Марья Ивановна Гоголь осмелилась однажды в письме назвать обожаемого Никошу гением. Надо признаться, ей порядком досталось от почтительного сына. Изъявления восторга он переносил еще хуже, чем упреки, советы и насмешки; ведь в похвале таится самонадеянность: кто восхищен, тот не сомневается, что понял. Но чем дороже Гоголю был его замысел, тем несовершенней казалось ему исполнение; пропасть эта с каждым днем все раздвигалась, и он не верил, что его могут понять как должно, и терзался от непонимания, и оскорблялся претензией на понимание:
"...Не судите никогда, моя добрая и умная маминька, о литературе... Знаете ли вы, в какой можно попасть просак... Знаете ли, что в Петербурге, во всем Петербурге, может быть, только человек пять и есть, которые истинно и глубоко понимают искусство, а между тем, в Петербурге есть множество истинно прекрасных, благородных, образованных людей. Я сам, преданный и погрязнувший в этом ремесле, я сам никогда не смею быть так дерзок, чтобы сказать, что я могу судить и совершенно понимать такое-то произведение. Нет, может быть, я только десятую долю понимаю. Итак, не говорите о ней. Если вас спросят - отвечайте, но отвечайте односложно и переменяйте тотчас разговор на другое".
Какое чудное правило! Прямо золотое.
"Осмелюсь ли я повторить Вам мою просьбу касательно морской службы. Я умоляю Вас, милая маменька, об этой мне милости. ...В самом деле, я чувствую, что мне всегда нужно что-либо опасное, чтобы меня занимало, иначе я скучаю. Представьте себе, милая маменька, грозную бурю и меня, стоящего на палубе, как бы повелевающего разъяренному морю, доску между мною и смертью..." Так писал матери пятнадцатилетний Евгений Баратынский воспитанник Пажеского корпуса. Выражаясь современным слогом, это был трудный подросток.
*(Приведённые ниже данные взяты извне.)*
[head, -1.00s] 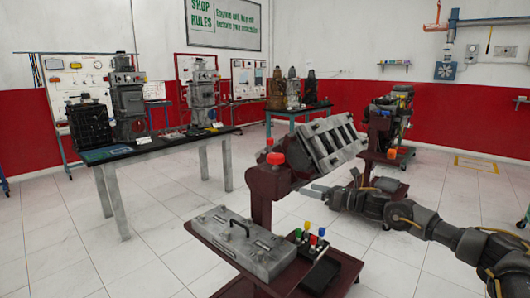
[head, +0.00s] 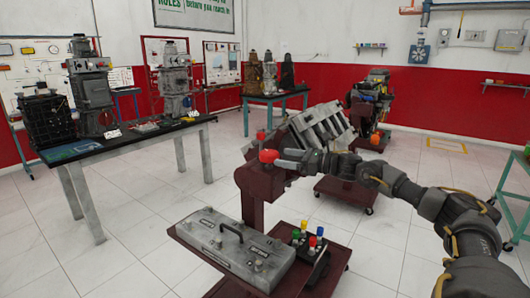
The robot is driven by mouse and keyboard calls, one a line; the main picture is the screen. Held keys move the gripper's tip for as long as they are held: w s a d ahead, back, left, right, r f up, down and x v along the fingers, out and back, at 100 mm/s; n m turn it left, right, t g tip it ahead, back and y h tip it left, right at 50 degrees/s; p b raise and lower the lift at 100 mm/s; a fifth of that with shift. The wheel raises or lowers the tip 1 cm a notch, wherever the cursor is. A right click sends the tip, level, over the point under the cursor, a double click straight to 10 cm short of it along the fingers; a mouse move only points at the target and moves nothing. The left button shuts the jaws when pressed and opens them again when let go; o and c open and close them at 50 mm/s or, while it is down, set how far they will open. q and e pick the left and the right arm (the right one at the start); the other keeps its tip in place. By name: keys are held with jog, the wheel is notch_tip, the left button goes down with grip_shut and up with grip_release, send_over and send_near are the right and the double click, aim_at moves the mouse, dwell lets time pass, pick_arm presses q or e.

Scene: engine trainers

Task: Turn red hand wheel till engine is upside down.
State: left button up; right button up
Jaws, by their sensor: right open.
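The engine block (head: 320,128) is a grey metal block with a row of openings, held tilted on a dark red stand (head: 250,196). The red hand wheel (head: 267,156) is a small red knob at the stand's near upper end. My right gripper (head: 286,160) comes in from the right, with its fingertips beside the wheel's right side. It is open and seems empty; whether the fingers touch the wheel I cannot tell. The gripper covers part of the stand's head and the lower engine. My left gripper is out of view.
A grey case (head: 234,246) and a black box with colored knobs (head: 311,250) lie on the stand's low base. A workbench (head: 130,138) with engines stands at left. Another engine stand (head: 370,105) is behind. A green table (head: 518,195) is at right.

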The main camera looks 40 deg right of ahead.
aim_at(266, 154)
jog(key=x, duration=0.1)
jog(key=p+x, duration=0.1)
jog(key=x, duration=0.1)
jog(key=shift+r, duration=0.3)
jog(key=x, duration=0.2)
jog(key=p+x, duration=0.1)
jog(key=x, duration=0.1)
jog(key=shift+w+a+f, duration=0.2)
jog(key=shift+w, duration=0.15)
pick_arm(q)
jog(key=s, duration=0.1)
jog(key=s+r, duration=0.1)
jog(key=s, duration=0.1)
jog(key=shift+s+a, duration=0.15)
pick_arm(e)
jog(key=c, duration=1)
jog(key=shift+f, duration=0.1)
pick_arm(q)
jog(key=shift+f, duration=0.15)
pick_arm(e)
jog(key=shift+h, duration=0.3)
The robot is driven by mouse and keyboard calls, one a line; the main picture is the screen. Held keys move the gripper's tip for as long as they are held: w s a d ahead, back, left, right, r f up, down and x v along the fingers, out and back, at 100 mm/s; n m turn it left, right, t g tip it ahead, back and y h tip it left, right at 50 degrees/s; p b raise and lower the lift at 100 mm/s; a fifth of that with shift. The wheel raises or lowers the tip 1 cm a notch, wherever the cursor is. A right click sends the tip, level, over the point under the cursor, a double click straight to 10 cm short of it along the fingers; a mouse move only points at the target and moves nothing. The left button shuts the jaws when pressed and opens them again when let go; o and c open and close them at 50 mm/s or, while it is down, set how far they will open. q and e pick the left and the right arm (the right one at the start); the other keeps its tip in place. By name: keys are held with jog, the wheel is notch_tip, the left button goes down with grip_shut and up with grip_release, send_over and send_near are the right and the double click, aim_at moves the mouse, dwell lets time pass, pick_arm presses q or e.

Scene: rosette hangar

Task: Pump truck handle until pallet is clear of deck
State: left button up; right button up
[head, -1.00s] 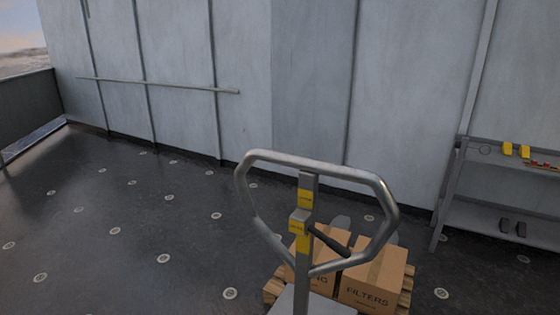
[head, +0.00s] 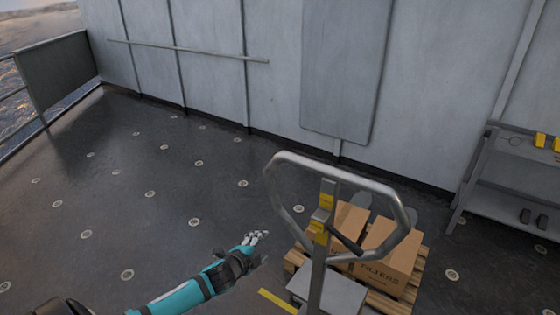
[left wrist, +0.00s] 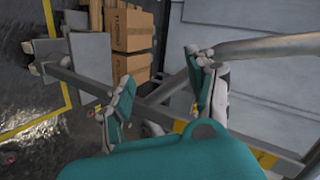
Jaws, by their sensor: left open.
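The pallet truck handle (head: 398,190), a grey metal loop on an upright post with yellow labels, stands right of centre in the head view. The loop's bar also shows in the left wrist view (left wrist: 270,47). The wooden pallet (head: 408,292) sits behind the post with cartons on it; its gap to the deck cannot be told. My left gripper (head: 258,239) is left of the handle, fingers toward it. In the left wrist view its fingers (left wrist: 165,84) are spread with nothing gripped; one finger is close to the bar, contact unclear. My right gripper is not in view.
Cartons marked FILTERS (head: 385,262) load the pallet. A grey shelf rack (head: 505,200) stands at the right by the panelled wall (head: 190,60). A railing (head: 58,70) edges the deck at far left. The dark deck (head: 120,200) left of the truck is clear.

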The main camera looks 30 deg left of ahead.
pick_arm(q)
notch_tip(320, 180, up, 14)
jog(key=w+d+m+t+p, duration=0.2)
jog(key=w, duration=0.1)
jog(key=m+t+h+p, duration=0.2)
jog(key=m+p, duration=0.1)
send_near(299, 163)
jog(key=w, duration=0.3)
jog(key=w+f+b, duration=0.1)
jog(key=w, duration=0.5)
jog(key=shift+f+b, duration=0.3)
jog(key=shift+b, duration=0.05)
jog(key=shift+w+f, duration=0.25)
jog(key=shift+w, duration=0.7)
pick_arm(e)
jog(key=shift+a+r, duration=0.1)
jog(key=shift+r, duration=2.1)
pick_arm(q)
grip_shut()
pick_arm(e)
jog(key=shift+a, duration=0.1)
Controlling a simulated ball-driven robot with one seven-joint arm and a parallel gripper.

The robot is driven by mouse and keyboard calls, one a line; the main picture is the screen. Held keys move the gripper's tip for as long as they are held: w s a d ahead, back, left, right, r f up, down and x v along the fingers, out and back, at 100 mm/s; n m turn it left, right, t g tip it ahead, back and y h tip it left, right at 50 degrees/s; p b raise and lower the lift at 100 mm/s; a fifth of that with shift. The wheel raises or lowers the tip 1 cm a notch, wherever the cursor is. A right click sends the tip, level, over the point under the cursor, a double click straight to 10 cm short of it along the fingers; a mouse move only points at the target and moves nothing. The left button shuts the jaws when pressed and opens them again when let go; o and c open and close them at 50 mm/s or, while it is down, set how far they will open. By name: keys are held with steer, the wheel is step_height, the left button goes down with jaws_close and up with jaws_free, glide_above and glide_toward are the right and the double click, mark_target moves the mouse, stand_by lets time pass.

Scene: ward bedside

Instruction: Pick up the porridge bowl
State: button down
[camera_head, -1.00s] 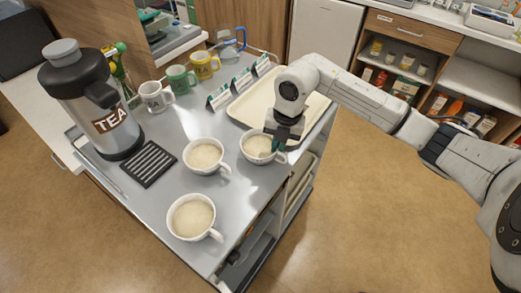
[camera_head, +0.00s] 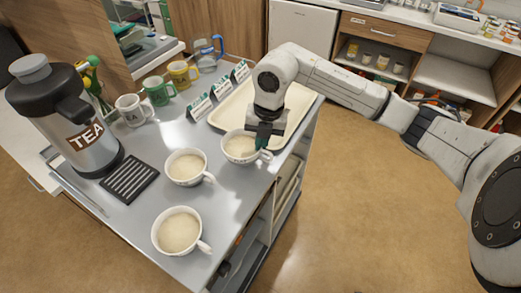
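A white bowl with a handle and pale porridge-like content (camera_head: 237,148) is at the trolley's right edge, in front of the cream tray (camera_head: 222,119). My gripper (camera_head: 262,143) reaches down onto its right rim, near the handle, and appears shut on it. The fingertips are partly hidden, and the bowl seems slightly raised from the trolley top. Two similar filled vessels stand on the trolley: one to the left (camera_head: 186,166) and one nearer the front (camera_head: 178,231).
The metal trolley (camera_head: 118,222) also carries a tea urn (camera_head: 75,120), a black drip grille (camera_head: 130,179), several mugs (camera_head: 158,91), label cards (camera_head: 220,89) and a blue-handled jug (camera_head: 207,55). Open floor (camera_head: 370,215) lies to the right.

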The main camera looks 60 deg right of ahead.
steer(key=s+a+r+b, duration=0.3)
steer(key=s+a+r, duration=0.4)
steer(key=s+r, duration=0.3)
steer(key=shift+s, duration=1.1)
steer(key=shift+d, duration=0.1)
Он зачитывался романами о разбойниках и в шестнадцать лет стал соучастником кражи. На том и окончилась его юность. Дело вышло громкое. Пришлось поступать в гвардию рядовым. Нет, служить было не трудно, муштрой и фрунтом не мучили. Полк стоял в Петербурге, и жил Баратынский на частной квартире, и близко сошелся с лицеистами первого выпуска - Дельвиг и Пушкин обласкали его, - и ранняя слава ему улыбнулась, и стихи пошли в печать. Но Баратынский был старше своих сверстников на целое несчастье, на целое бесчестье. Как он ни старался, голос его выпадал из бодрого хора застольной лирики. Кругом пели о Дафнах, о Лилетах, а то и замахивались на государственный строй, - за всем этим слышалась горделивая вера в свои силы и неистовая надежда на будущее. Баратынский уже испытал первое поражение, чувства эти были ему чужды.
Может быть, он и оправился бы, но тут - и года не прошло - его перевели в полк, стоявший в Финляндии. На пять с лишним лет он остался один.
Начальство благоволило, писать и печататься никто не мешал, но и офицерский чин все не выходил, несмотря на хлопоты влиятельных литераторов. Это было изгнание, это была ссылка.
Тут и развивается в поэзии Баратынского особенная, меланхолическая гармония, основанная на превращении страсти в грусть. Чувство охладевает, умирает в рефлексии и лишь тогда проступает стихами. Элегия - признание такого чувства, прошедшего ущерб и сделавшегося утратой. Возникает лирика мнимых величин, изжитых ценностей. Темы, бывшие общим достоянием пушкинского круга, бледнеют в холодном свете разуверения. Любовь, дружба, счастье - разве не бессильны они перед временем, расстоянием и смертью? И человеческий жребий, стесненный со всех сторон то случайностью, то необходимостью, так беден, что странно выглядят романтические притязания личности на борьбу с судьбой. О нет, дайте только блудному сыну вернуться в отчий дом, и он благоразумнее распорядится своей свободой. Ни на что не променяет идеал тихой участи, смиренного житья! Не трогай меня, Рок, больше не буду, честное слово!
Так, небо не моля о почестях и злате,
Спокойный домосед, в моей безвестной хате,
Укрывшись от толпы взыскательных судей,
В кругу друзей своих, в кругу семьи своей
Я буду издали глядеть на бури света.
Но нет, не отменю священного обета!
.................................................................
В весенний ясный день я сам, друзья мои,
У брега насажу лесок уединенный,
И липу свежую, и тополь серебренный;
В тени их отдохнет мой правнук молодой;
Там дружба некогда сокроет пепел мой...
Ему двадцать лет от роду. Он больше не воображает себя мореплавателем. Хочет сажать деревья.